Begin at the line that contains "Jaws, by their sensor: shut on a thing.", stop after the line that contains "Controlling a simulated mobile", and reproduce only that span, unaltered.

────────────────────

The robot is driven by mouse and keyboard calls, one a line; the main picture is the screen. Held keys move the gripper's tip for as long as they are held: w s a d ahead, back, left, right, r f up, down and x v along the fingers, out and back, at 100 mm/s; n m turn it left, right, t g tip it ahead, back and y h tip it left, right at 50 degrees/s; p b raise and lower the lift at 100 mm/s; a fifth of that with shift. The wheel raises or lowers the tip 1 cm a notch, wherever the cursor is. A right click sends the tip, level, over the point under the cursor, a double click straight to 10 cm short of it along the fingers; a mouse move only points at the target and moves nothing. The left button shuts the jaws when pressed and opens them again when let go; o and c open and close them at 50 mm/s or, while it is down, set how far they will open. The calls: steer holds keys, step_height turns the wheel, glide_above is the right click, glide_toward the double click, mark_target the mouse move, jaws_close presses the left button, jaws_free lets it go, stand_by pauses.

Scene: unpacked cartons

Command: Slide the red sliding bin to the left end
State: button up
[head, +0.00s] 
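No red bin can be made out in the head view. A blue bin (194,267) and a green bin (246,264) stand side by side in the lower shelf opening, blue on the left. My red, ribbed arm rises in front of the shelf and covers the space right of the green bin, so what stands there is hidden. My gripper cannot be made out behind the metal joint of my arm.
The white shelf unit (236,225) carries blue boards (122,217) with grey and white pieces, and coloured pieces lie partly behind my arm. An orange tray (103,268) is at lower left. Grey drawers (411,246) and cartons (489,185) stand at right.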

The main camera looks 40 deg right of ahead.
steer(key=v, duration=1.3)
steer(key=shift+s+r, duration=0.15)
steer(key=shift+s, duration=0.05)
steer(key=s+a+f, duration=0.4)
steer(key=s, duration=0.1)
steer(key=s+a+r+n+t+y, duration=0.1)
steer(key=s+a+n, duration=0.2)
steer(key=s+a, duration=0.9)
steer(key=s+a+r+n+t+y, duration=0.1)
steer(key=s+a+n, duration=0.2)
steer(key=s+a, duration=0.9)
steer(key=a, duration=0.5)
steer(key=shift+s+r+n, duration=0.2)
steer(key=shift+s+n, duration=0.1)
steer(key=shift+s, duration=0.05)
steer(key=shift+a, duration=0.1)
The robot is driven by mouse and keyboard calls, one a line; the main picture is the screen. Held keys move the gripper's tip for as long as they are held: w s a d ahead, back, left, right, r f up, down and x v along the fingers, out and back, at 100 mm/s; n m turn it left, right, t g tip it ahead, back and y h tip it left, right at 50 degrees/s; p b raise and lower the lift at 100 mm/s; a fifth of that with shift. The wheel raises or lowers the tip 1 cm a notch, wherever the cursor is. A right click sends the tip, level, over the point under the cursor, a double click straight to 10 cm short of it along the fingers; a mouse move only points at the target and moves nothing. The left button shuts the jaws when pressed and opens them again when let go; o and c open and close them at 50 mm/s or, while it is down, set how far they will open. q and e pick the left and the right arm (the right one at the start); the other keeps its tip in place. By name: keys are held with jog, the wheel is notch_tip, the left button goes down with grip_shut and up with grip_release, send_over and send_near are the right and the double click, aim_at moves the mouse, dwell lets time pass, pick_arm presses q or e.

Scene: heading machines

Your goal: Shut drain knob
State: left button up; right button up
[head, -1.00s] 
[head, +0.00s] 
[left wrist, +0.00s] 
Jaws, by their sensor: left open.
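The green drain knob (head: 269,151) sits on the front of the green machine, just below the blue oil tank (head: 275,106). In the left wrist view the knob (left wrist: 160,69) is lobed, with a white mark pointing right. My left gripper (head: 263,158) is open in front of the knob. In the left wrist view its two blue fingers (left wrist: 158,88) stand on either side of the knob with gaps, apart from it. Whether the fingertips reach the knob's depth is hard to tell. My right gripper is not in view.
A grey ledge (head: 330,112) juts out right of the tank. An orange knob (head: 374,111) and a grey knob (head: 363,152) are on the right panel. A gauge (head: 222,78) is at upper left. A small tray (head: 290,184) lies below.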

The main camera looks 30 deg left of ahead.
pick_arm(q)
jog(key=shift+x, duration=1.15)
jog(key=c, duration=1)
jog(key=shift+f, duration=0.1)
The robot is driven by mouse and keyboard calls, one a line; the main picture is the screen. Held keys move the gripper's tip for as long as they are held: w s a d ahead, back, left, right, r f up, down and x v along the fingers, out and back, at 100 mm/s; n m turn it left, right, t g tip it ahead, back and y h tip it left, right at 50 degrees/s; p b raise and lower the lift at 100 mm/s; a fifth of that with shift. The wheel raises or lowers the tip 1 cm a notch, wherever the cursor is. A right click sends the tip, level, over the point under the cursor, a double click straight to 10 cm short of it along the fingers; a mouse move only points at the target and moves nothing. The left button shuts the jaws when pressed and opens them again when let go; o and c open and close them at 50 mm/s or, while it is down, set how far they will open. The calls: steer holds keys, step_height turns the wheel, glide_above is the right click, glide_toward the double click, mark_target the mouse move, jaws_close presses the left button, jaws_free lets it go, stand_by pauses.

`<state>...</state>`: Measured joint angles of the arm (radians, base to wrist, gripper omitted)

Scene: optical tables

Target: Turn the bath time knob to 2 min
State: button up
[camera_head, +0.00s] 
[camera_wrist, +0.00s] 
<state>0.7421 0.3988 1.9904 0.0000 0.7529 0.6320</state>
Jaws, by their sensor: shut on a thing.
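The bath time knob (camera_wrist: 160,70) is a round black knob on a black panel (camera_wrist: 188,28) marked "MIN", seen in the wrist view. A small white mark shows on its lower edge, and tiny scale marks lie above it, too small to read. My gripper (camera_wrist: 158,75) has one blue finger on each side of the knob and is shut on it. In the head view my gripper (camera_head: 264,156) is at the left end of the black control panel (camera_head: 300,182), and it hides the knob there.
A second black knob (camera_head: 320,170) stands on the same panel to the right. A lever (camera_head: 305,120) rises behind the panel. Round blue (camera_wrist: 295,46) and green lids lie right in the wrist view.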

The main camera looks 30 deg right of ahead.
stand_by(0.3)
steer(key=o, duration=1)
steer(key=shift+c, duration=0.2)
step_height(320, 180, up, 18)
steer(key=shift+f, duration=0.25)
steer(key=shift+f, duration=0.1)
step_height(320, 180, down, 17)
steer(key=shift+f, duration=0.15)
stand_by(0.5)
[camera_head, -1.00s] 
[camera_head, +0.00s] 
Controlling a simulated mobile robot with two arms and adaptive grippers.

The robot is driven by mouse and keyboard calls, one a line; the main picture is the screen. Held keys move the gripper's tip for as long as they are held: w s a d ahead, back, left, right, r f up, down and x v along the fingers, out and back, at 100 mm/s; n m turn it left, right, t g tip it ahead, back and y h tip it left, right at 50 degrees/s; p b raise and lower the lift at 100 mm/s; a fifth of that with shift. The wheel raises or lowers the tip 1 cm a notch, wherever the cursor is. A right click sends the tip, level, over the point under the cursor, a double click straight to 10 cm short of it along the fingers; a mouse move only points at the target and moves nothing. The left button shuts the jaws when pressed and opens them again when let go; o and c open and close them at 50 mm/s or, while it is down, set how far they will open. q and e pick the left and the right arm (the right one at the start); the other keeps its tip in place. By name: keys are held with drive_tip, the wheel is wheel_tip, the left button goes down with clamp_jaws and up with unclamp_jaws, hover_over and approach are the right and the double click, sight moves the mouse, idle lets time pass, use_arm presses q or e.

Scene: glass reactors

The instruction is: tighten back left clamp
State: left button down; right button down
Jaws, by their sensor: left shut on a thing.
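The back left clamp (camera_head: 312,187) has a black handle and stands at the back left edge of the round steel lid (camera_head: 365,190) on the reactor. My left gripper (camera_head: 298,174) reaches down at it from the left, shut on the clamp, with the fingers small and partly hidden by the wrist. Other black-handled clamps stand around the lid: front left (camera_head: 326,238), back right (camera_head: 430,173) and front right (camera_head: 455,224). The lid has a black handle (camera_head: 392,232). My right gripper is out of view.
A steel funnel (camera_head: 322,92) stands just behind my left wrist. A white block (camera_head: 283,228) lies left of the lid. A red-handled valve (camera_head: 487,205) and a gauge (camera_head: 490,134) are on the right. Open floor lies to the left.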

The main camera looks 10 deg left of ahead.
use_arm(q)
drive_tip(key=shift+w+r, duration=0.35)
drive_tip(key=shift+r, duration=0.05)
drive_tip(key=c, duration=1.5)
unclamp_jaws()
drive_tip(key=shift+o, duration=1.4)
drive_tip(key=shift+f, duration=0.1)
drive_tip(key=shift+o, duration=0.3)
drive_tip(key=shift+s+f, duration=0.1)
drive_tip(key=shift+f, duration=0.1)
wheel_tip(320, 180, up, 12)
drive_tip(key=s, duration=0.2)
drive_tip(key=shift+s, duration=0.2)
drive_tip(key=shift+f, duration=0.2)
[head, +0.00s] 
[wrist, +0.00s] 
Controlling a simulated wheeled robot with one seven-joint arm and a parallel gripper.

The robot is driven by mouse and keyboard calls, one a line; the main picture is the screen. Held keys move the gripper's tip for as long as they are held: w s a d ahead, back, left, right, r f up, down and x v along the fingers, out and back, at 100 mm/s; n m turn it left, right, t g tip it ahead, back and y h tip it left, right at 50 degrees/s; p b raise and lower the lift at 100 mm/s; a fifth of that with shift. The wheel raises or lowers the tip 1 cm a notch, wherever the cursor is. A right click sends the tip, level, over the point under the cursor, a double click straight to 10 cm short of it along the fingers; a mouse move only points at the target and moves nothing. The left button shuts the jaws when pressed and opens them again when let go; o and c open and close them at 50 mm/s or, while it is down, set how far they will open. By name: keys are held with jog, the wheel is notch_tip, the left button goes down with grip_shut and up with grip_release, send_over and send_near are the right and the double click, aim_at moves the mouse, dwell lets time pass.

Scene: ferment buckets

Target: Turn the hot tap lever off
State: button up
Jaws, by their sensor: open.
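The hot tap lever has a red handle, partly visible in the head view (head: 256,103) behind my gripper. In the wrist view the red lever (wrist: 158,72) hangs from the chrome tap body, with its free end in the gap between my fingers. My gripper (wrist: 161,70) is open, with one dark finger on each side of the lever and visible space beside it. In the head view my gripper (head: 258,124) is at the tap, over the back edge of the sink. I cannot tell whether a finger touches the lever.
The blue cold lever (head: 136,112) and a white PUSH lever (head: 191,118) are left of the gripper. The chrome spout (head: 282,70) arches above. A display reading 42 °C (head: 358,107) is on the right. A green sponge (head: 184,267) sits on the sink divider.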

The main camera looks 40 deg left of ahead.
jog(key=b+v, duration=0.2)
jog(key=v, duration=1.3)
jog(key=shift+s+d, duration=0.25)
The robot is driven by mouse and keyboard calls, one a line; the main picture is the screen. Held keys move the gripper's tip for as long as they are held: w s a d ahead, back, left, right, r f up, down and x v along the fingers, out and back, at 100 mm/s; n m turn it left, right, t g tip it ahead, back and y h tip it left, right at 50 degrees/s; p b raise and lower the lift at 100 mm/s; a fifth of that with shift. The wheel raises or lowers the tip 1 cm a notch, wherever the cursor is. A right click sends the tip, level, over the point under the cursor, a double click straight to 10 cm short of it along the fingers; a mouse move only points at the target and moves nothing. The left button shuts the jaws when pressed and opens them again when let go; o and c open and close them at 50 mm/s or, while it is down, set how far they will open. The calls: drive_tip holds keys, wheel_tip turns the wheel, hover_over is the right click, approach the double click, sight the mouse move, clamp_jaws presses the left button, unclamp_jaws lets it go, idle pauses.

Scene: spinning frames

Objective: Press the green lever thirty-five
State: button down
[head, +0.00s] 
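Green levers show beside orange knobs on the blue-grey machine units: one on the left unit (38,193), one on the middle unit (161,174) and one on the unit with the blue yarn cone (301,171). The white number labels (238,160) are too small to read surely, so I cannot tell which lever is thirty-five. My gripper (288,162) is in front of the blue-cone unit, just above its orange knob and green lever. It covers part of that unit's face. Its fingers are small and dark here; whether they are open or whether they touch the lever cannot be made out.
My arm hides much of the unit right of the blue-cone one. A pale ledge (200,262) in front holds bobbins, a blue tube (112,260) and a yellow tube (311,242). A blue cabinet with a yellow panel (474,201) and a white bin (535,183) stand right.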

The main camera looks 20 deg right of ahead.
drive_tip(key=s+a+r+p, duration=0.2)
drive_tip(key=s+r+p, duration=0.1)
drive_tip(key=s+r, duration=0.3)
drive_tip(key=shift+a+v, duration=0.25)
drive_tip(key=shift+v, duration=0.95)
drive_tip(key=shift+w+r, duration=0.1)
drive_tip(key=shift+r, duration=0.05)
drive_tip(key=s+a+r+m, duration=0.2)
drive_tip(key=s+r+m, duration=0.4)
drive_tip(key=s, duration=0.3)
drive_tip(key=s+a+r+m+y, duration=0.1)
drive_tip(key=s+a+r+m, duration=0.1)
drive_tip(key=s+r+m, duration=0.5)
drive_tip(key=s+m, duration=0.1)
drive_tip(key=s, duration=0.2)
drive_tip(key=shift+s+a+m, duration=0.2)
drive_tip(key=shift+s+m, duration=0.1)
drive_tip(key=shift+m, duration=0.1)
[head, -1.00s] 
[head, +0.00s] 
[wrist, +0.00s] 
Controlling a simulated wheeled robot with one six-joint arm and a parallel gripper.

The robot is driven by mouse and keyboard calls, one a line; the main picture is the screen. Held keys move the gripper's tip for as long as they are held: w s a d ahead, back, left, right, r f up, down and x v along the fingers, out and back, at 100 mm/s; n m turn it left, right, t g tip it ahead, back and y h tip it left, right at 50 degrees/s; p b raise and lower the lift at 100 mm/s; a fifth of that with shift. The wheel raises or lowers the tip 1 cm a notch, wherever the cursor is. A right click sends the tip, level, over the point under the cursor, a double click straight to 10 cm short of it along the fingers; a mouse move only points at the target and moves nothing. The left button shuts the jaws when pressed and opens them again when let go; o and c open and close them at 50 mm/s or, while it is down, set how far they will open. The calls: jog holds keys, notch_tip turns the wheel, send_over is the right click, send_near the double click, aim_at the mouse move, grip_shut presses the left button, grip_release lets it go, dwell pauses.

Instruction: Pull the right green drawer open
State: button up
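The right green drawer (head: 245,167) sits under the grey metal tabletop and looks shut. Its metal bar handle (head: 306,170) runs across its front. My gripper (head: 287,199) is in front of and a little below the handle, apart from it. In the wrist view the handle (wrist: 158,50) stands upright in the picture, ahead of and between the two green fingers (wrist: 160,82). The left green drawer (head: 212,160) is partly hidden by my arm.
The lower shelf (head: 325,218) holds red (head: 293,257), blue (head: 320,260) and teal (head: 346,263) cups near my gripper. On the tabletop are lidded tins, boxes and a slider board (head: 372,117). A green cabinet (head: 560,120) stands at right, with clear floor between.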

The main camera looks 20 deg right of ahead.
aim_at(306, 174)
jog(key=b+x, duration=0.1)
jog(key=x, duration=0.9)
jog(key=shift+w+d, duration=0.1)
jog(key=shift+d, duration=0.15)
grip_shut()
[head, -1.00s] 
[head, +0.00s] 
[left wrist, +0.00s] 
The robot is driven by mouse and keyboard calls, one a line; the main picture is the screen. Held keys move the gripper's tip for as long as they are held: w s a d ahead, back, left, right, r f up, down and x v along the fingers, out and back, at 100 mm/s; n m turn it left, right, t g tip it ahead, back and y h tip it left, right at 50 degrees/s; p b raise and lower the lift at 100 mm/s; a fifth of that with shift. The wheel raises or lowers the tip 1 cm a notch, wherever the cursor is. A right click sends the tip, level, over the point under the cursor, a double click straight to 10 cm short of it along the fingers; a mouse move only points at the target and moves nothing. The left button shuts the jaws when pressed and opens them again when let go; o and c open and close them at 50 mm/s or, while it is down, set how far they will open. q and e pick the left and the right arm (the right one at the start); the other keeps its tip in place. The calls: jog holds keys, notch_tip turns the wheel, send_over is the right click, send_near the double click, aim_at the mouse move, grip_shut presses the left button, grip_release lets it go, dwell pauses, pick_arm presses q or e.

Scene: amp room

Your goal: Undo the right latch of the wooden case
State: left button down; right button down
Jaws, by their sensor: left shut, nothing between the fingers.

────────────────────

• IN RESPONSE
Jaws, by their sensor: shut on a thing.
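The bath time knob (camera_wrist: 160,70) is a round black knob on a black panel (camera_wrist: 188,28) marked "MIN", seen in the wrist view. A small white mark shows on its lower edge, and tiny scale marks lie above it, too small to read. My gripper (camera_wrist: 158,75) has one blue finger on each side of the knob and is shut on it. In the head view my gripper (camera_head: 264,156) is at the left end of the black control panel (camera_head: 300,182), and it hides the knob there.
A second black knob (camera_head: 320,170) stands on the same panel to the right. A lever (camera_head: 305,120) rises behind the panel. Round blue (camera_wrist: 295,46) and green lids lie right in the wrist view.

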The main camera looks 30 deg right of ahead.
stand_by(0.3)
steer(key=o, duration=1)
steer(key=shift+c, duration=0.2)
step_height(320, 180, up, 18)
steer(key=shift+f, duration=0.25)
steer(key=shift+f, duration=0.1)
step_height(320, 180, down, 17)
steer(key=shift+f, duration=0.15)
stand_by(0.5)
[camera_head, -1.00s] 
[camera_head, +0.00s] 
Controlling a simulated mobile robot with two arms and adaptive grippers.

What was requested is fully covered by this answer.